EXERCISE OBJECTIVE:
Starting at the line that contains "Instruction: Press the", reproduce each line exactly up to and including the line that contains "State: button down". Reproduce nothing else.

____ RECORD EXTRACTS

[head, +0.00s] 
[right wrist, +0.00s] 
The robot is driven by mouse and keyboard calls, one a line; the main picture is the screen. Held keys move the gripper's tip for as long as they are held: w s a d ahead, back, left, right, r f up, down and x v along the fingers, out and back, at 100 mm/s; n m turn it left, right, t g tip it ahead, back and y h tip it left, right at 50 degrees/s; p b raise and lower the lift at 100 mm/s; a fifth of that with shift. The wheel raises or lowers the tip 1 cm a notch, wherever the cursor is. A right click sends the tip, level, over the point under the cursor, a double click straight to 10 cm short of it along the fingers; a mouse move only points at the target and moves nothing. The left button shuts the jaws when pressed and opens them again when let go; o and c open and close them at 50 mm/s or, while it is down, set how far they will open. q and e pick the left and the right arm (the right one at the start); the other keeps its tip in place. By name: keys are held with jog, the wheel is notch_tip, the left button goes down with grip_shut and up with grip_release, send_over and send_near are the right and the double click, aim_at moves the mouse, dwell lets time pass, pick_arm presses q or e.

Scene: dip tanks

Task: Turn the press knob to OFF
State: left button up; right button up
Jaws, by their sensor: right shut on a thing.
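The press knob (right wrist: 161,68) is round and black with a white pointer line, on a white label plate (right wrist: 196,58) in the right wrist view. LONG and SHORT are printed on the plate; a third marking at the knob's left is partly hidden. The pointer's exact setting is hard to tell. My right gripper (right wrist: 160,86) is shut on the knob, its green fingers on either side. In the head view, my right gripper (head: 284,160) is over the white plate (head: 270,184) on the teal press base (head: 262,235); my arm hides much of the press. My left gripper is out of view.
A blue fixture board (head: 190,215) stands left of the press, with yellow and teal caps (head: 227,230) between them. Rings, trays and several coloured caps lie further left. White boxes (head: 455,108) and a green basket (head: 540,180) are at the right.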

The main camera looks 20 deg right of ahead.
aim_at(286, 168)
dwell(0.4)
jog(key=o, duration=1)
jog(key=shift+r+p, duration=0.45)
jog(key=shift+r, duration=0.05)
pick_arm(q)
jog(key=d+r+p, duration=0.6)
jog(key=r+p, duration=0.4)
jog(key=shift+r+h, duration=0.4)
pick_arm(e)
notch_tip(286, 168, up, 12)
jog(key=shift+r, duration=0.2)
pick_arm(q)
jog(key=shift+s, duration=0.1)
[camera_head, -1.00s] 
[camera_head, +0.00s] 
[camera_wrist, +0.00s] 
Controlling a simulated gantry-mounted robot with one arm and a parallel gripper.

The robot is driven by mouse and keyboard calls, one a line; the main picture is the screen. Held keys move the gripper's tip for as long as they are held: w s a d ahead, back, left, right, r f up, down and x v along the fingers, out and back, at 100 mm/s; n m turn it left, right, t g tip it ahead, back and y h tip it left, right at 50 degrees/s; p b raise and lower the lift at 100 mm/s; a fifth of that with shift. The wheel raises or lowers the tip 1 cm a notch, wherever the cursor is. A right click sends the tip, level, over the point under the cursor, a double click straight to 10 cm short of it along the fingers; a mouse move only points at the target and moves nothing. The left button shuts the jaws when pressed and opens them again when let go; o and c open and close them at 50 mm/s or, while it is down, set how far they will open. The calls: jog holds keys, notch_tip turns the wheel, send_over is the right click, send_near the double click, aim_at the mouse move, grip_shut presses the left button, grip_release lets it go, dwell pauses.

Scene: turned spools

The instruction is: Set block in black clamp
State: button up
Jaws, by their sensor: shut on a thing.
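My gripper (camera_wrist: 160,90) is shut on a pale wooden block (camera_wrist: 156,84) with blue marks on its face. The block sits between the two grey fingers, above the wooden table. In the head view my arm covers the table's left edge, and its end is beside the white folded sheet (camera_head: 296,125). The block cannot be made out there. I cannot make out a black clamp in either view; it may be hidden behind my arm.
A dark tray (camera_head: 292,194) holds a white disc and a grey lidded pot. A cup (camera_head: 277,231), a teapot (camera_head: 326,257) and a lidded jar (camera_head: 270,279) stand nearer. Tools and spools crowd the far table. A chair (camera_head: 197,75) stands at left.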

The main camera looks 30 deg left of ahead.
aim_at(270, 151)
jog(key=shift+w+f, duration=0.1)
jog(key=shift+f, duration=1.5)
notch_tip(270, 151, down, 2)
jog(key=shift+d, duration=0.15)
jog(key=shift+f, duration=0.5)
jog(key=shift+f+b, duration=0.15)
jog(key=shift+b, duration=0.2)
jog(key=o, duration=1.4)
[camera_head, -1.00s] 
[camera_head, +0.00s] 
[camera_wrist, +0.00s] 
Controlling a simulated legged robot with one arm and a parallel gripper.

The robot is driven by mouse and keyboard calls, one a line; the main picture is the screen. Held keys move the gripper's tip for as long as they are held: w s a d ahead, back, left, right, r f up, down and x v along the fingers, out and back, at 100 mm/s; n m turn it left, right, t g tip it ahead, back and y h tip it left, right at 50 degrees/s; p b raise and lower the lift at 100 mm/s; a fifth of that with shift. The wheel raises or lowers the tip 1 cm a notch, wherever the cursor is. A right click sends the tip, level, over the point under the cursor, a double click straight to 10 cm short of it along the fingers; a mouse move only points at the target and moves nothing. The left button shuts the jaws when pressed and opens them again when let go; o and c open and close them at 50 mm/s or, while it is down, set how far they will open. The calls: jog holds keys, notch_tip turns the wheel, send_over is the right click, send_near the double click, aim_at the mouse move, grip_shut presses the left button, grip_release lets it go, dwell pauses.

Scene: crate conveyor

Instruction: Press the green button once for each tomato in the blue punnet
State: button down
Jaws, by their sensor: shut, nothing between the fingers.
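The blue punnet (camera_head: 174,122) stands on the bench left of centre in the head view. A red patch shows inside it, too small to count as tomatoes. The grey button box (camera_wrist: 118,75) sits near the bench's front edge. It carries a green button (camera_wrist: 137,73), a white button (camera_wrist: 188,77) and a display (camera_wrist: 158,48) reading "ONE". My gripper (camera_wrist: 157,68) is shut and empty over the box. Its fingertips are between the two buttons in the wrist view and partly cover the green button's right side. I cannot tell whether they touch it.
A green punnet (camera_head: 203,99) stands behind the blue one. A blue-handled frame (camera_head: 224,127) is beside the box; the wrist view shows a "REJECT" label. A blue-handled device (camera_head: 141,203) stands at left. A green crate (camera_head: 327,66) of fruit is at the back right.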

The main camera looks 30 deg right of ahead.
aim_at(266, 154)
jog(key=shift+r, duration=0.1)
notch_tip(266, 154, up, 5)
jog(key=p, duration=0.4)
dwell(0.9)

________

TASK OUTPUT:
Instruction: Press the green button once for each tomato in the blue punnet
State: button down

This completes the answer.